I cannot seem to find them, but I did find some for a 405, which is reportedly very similar. The numbers are about the same as for the 531, to the best of my recollection. All cfm are at 28 inches of water, but I don't know whether the rest of the details were consistent with what my shop used when doing work on my 530. Things like the bore tube, the intake, the exhaust, and the seals can all be important and create large variables. This is why you have to be careful comparing flow numbers when the tests were not done by the same person on the same bench. Before and after tests by the same person on the same bench are the best.
Here is data for a 405 head that seems to be reliable and comparable based on what I have seen for 160/398/405/530/531 over the years:
intake with lift at .1/.2/.3/.4/.5 inches flowed 51/102/146/161/169 cfm, respectively
exhaust with lift at .1/.2/.3/.4/.5 inches flowed 39/78/100/108/114 cfm, respectively
The 530 intake will more or less top out in the .350 range in stock form. The 531 keeps flowing like this 405. On the exhaust, both the 530 and 531 crept up in flow right to the end, like this 405.

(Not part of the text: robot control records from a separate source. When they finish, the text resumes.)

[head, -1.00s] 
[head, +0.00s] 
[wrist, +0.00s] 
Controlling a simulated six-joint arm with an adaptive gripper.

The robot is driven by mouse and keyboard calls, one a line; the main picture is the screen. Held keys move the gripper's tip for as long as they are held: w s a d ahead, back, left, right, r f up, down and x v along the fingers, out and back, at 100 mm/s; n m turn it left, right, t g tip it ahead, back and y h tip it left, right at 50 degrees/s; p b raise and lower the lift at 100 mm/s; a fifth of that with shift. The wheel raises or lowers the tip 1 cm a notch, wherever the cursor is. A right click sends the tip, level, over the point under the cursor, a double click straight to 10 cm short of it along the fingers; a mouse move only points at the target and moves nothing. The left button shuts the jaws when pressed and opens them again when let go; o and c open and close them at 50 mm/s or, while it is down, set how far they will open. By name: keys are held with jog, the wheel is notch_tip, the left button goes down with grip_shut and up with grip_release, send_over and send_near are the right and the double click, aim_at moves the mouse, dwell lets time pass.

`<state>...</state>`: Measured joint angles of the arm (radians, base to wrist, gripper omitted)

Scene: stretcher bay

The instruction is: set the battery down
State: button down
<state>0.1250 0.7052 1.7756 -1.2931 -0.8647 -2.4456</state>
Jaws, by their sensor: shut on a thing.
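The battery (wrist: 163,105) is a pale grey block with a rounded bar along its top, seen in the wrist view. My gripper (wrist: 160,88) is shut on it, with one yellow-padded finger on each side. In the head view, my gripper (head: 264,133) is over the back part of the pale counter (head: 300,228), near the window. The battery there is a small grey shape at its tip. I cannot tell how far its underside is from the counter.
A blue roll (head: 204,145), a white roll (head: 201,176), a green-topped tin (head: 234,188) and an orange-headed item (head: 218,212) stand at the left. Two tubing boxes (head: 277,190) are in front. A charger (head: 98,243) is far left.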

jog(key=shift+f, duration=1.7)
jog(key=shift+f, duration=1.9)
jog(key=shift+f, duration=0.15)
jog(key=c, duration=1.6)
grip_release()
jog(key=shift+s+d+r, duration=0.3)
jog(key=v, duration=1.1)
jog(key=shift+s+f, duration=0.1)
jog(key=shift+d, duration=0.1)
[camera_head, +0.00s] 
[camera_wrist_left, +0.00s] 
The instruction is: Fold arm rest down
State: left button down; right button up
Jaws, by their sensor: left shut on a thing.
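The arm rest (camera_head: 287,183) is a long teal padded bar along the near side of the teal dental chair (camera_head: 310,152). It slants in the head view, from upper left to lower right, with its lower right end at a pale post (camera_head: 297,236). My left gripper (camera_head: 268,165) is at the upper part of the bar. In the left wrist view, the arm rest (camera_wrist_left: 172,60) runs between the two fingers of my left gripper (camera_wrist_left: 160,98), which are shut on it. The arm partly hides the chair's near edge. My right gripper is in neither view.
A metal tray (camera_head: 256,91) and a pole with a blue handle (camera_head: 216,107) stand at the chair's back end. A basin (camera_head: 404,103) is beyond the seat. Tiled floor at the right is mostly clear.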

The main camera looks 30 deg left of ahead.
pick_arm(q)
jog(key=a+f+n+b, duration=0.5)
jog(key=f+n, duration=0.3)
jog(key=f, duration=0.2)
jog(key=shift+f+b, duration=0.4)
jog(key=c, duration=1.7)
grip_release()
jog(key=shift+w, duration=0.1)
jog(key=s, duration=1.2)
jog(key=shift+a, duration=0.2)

With my current 530 head with moderate porting and 40/45 mm exhaust/intake valves, the flow at 28 inches of water was
intake with lift at .1/.2/.3/.4/.5 inches flowed 54/113/156/164/168 cfm, respectively
exhaust with lift at .1/.2/.3/.4/.5 inches flowed 48/83/107/125/135 cfm, respectively
Again, what is most important is not these numbers I have supplied, but what your head flows now based on your testing methods and what it flows afterwards. My gains were generally in the 10% to 20% range. The other important thing to remember is that flow numbers do not necessarily translate into driveability. You could hog out ports, lose velocity, get great flow numbers, and create an engine that is really inefficient in daily driving and that runs poorly everywhere but in a narrow, elevated rpm range. Numbers are not everything. There is a science to it, which is why good shops get $75 per hour and say they need to spend at least a day on your head slicing up old heads, mocking up ports with clay, doing numerous flow bench tests, and so forth. A "fluff and buff" that is pretty much light clean up work without fitting larger valves will help a little and is much cheaper. You could probably do this yourself without much risk
In my view, the multi angle valve job is the best bang for the buck, and costs not much more than a regular valve job, yet might get you 10+ cfm at some lifts on the intake. But before pulling your head and spending any money on it, try a performance cam -- it will make much better use of what you have (but will trade low end for top end).